New prevention measures include more temporary rental assistance to keep people in their homes as well as legal aid for those facing eviction.
On the affordable housing front, about one-third of the more than $1 billion Measure A is expected to generate each year will go to financing and building. Those efforts will be coordinated on a countywide basis through the recently-established LA County Affordable Housing Solutions Agency.
Backers of Measure A say this is going to empower LA County to approach the affordability crisis regionally, together with its 88 cities, using new tools, strategies and financing mechanisms to build affordable housing. They say they got the idea from other cities with affordability concerns like Vienna, Singapore and Hong Kong.
To try to ensure the money is spent efficiently, Measure A establishes two new oversight bodies to audit these efforts. Accountability and transparency have been major concerns with existing homelessness spending, as recent audits have found.
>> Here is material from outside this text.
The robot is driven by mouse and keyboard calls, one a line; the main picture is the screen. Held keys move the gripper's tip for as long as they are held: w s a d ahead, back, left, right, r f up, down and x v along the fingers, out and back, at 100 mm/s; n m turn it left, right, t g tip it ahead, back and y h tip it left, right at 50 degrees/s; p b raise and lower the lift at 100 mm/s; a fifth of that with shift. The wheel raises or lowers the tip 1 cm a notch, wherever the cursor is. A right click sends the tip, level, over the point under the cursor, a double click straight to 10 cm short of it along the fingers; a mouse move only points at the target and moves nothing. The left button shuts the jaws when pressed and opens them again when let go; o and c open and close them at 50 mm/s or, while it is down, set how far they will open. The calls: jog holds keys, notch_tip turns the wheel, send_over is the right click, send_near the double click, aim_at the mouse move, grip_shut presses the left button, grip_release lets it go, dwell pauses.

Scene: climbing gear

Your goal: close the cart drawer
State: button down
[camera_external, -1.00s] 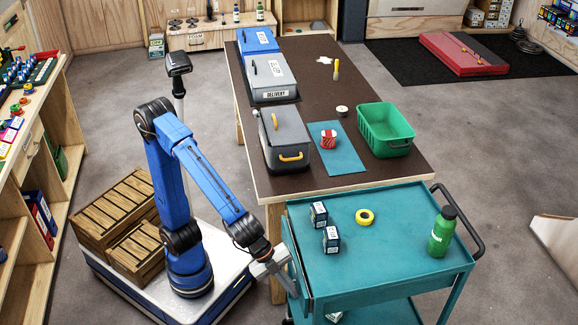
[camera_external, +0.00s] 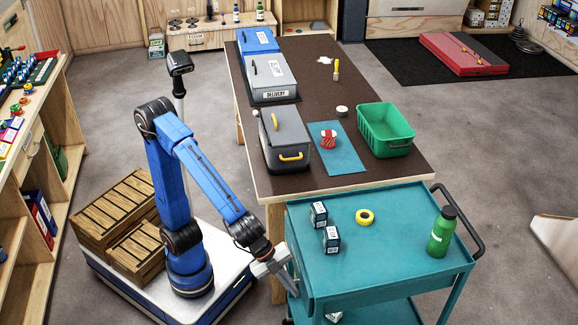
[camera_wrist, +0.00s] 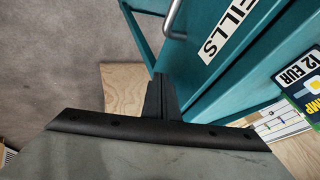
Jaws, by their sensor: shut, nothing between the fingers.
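The teal cart (camera_external: 390,272) stands at the lower right in the outside view. Its drawer front (camera_external: 298,262) is on the side facing my arm and looks nearly flush with the cart; how far it stands out I cannot tell. In the wrist view the teal drawer front (camera_wrist: 200,75) carries a white label ending in "FILLS" (camera_wrist: 228,28) and a metal handle (camera_wrist: 172,18). My gripper (camera_external: 294,289) is shut and empty, low beside the drawer front. In the wrist view its fingertips (camera_wrist: 160,85) are together by the teal panel; contact is unclear.
Small dark boxes (camera_external: 331,239), yellow tape (camera_external: 365,216) and a green bottle (camera_external: 440,232) stand on the cart top. The dark-topped table (camera_external: 365,172) is behind the cart.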

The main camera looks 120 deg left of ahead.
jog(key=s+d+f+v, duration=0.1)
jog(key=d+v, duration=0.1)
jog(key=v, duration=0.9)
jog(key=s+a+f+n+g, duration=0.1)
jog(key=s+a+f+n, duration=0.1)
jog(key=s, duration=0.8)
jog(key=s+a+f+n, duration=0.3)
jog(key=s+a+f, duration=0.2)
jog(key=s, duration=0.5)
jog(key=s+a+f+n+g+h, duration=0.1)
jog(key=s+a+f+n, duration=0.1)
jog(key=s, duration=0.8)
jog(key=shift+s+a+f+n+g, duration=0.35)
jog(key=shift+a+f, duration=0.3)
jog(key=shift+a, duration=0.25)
It also sets up mandatory goals, which means nonprofits who aren’t making progress will have some of their funding redirected to nonprofits who are.
Campaign ads make Measure A seem like it is crucial.
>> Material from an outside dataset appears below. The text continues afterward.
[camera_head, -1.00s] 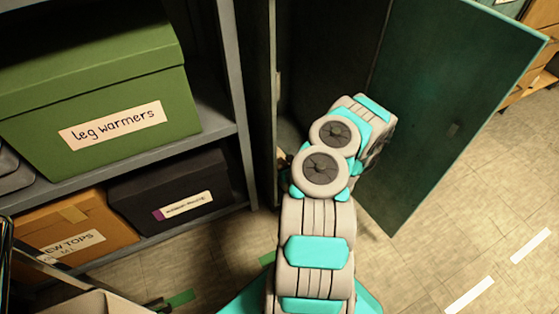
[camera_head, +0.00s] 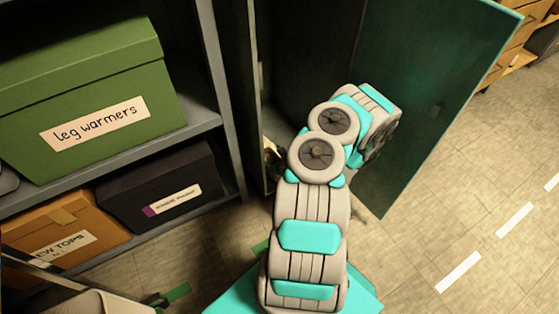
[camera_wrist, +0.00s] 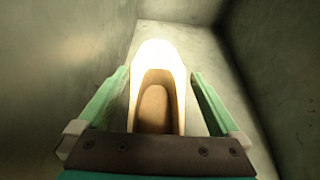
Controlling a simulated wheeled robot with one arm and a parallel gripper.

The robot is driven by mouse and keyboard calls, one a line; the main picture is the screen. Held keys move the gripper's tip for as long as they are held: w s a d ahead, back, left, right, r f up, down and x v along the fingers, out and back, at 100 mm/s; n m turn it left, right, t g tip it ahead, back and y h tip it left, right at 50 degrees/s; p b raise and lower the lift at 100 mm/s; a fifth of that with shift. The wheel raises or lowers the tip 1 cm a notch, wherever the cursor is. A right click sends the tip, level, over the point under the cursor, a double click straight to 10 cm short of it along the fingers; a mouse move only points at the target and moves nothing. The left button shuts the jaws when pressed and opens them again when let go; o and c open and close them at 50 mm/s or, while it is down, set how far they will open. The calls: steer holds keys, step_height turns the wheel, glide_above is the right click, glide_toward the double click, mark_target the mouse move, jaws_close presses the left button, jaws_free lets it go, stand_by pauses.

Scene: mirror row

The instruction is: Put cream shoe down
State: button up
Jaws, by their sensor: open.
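In the wrist view, the cream shoe (camera_wrist: 158,58) lies on the pale floor of a narrow grey-green compartment, its brightly lit toe pointing away and its brown insole facing up. My gripper (camera_wrist: 160,76) is open, with one green finger on each side of the shoe. A gap shows on the right; whether the left finger touches it, I cannot tell. In the head view, my arm reaches into the open dark green locker (camera_head: 305,50) and hides the gripper. A small brownish patch at the locker's left opening is too small to identify.
The locker door (camera_head: 430,90) stands open to the right of my arm. A grey shelf (camera_head: 190,125) at left holds a green "leg warmers" box (camera_head: 85,70), a black box (camera_head: 160,180) and an orange box (camera_head: 65,225). Tiled floor is clear at right.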

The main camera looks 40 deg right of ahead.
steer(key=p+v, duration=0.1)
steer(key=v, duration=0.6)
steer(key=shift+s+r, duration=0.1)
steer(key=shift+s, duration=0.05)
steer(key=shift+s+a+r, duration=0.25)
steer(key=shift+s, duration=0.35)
What happens if Measure A doesn’t pass?
The funding we’ve had for the past seven years would go away in 2027, and overall spending on homeless services would be cut significantly.
Proponents predict a 28% increase in homelessness each year if this doesn’t pass and the existing tax expires.
It’s worth noting that the authors and backers of this measure are largely the nonprofit homeless service providers who depend on this funding as well as advocacy organizations and labor unions.
Who is opposing Measure A?
The main opposition is from taxpayer advocacy groups who argue that sales taxes are not the right way to handle this crisis, because they are regressive – which means they hit poorer people harder.
"Measure A raises the sales tax by more than $1 billion per year, permanently, to pay for the same failed homelessness programs that have wasted over $3 billion since 2017,” says Susan Shelley of the Howard Jarvis Taxpayers Association. “Prices are already too high, and so is the sales tax, currently above 10% in many places.”
It’s true that homelessness in LA County has increased by about 37% since Measure H went into effect. It’s also true that unlike Measure H, Measure A would be permanent and would have to be repealed by voters.
What do LA County voters make of all this?
The latest poll, from the UC Berkeley Institute of Governmental Studies and Los Angeles Times, found that 49% of likely voters say they would vote “yes” on Measure A and 33% say they would vote “no.”
The same poll shows many likely voters are skeptical of this spending on homelessness actually being effective. Only 33% said they thought Measure A would greatly reduce homelessness, compared with 38% who thought it wouldn’t. Meanwhile, 57% of respondents were dissatisfied with how Measure H money has been spent.
Support for Measure A has been trending slightly upwards in polls, perhaps due to campaign advertising. Six million dollars has been spent so far in support of Measure A, with United Way LA as the largest funder. There’s been no campaign spending by opponents.